- Exercise task
Repeat the entire listing exactly as written.
────────
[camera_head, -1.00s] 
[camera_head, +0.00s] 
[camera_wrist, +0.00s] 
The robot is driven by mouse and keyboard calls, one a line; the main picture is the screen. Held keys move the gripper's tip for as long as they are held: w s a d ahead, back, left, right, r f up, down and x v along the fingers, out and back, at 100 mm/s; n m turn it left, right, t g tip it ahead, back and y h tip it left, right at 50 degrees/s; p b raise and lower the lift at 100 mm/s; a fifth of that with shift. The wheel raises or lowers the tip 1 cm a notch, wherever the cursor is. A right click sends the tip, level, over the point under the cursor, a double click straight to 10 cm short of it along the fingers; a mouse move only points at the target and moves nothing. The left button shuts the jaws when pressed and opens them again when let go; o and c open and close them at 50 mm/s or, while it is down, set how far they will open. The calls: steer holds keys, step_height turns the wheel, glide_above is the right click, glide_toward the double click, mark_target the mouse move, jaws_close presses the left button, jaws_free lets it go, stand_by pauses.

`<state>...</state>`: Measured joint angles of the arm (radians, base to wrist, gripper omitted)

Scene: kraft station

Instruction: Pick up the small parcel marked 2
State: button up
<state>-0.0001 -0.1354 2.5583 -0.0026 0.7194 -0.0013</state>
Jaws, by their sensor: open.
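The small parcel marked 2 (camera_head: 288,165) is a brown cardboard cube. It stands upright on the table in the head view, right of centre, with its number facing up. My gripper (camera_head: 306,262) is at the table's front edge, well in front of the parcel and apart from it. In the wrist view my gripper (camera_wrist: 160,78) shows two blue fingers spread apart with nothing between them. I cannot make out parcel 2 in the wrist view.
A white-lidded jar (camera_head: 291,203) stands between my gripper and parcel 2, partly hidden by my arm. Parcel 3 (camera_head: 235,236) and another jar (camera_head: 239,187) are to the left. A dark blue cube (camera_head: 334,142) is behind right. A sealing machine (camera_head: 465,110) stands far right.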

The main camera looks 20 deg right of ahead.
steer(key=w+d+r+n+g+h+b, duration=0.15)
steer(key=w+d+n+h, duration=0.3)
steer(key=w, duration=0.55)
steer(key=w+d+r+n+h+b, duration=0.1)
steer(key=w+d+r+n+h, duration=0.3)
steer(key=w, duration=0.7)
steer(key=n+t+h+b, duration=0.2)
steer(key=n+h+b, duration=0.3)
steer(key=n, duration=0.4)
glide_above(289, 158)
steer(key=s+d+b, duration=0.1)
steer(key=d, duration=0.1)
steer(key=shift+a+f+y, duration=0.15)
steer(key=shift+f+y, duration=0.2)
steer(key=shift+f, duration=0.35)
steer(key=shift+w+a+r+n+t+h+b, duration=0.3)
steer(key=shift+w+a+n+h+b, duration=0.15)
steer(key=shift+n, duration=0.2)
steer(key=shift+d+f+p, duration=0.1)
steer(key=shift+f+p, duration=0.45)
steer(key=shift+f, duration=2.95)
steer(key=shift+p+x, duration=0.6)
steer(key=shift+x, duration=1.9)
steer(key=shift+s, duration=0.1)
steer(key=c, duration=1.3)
────────
- Final result
[camera_head, -1.00s] 
[camera_head, +0.00s] 
[camera_wrist, +0.00s] 
The robot is driven by mouse and keyboard calls, one a line; the main picture is the screen. Held keys move the gripper's tip for as long as they are held: w s a d ahead, back, left, right, r f up, down and x v along the fingers, out and back, at 100 mm/s; n m turn it left, right, t g tip it ahead, back and y h tip it left, right at 50 degrees/s; p b raise and lower the lift at 100 mm/s; a fifth of that with shift. The wheel raises or lowers the tip 1 cm a notch, wherever the cursor is. A right click sends the tip, level, over the point under the cursor, a double click straight to 10 cm short of it along the fingers; a mouse move only points at the target and moves nothing. The left button shuts the jaws when pressed and opens them again when let go; o and c open and close them at 50 mm/s or, while it is down, set how far they will open. The calls: steer holds keys, step_height turns the wheel, glide_above is the right click, glide_toward the double click, mark_target the mouse move, jaws_close presses the left button, jaws_free lets it go, stand_by pauses.

`<state>...</state>`: Measured joint angles of the arm (radians, base to wrist, gripper omitted)

Scene: kraft station

Instruction: Pick up the small parcel marked 2
State: button up
<state>-0.0001 -0.1354 2.5583 -0.0026 0.7194 -0.0013</state>
Jaws, by their sensor: open.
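The small parcel marked 2 (camera_head: 288,165) is a brown cardboard cube. It stands upright on the table in the head view, right of centre, with its number facing up. My gripper (camera_head: 306,262) is at the table's front edge, well in front of the parcel and apart from it. In the wrist view my gripper (camera_wrist: 160,78) shows two blue fingers spread apart with nothing between them. I cannot make out parcel 2 in the wrist view.
A white-lidded jar (camera_head: 291,203) stands between my gripper and parcel 2, partly hidden by my arm. Parcel 3 (camera_head: 235,236) and another jar (camera_head: 239,187) are to the left. A dark blue cube (camera_head: 334,142) is behind right. A sealing machine (camera_head: 465,110) stands far right.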

The main camera looks 20 deg right of ahead.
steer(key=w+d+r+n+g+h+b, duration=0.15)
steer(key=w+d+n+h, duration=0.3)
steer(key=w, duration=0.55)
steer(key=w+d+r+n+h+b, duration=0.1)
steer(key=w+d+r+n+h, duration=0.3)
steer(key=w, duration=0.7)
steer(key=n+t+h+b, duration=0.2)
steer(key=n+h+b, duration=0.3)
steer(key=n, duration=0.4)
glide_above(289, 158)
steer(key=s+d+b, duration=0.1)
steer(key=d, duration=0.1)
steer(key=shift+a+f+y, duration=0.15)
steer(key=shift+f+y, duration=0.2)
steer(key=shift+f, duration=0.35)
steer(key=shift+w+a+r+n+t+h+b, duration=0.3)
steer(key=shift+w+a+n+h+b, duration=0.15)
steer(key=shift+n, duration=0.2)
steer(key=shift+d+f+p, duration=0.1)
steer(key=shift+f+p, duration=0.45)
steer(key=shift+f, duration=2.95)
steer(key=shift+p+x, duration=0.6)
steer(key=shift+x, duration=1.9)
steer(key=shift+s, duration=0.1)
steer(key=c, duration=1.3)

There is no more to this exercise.